-- Start --
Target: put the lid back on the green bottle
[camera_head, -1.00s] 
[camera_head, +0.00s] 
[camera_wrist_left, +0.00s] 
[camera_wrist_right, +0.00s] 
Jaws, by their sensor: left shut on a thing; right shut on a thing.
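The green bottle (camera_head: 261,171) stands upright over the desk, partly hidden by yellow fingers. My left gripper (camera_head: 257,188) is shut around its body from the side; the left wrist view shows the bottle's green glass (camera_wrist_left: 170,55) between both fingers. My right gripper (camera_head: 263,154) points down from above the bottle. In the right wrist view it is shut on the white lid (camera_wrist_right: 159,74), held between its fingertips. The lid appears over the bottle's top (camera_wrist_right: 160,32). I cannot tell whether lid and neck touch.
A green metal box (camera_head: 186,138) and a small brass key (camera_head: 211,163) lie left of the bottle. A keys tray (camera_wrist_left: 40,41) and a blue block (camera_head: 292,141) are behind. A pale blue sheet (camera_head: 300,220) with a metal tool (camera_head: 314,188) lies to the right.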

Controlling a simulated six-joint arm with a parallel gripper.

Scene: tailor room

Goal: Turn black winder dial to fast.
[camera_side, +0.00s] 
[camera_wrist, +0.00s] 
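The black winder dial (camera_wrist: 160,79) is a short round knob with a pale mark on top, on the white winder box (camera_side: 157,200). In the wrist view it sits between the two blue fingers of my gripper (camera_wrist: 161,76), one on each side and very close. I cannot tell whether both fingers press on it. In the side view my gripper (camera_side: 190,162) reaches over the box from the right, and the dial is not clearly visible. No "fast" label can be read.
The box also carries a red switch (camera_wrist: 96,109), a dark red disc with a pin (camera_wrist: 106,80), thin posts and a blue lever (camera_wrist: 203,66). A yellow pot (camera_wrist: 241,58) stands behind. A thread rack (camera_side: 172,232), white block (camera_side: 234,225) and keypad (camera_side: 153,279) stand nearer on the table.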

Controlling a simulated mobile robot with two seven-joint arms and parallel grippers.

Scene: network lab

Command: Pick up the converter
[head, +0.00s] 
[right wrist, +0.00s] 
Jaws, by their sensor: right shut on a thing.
-- End --
▶ [Task details]: Give back exactly the lines from the one containing "Controlling a simulated mobile" to the end of the material, both ends included.

▶ [Answer to the problem]:
Controlling a simulated mobile robot with two seven-joint arms and parallel grippers.

Scene: network lab

Command: Pick up the converter
[head, +0.00s] 
[right wrist, +0.00s] 
Jaws, by their sensor: right shut on a thing.

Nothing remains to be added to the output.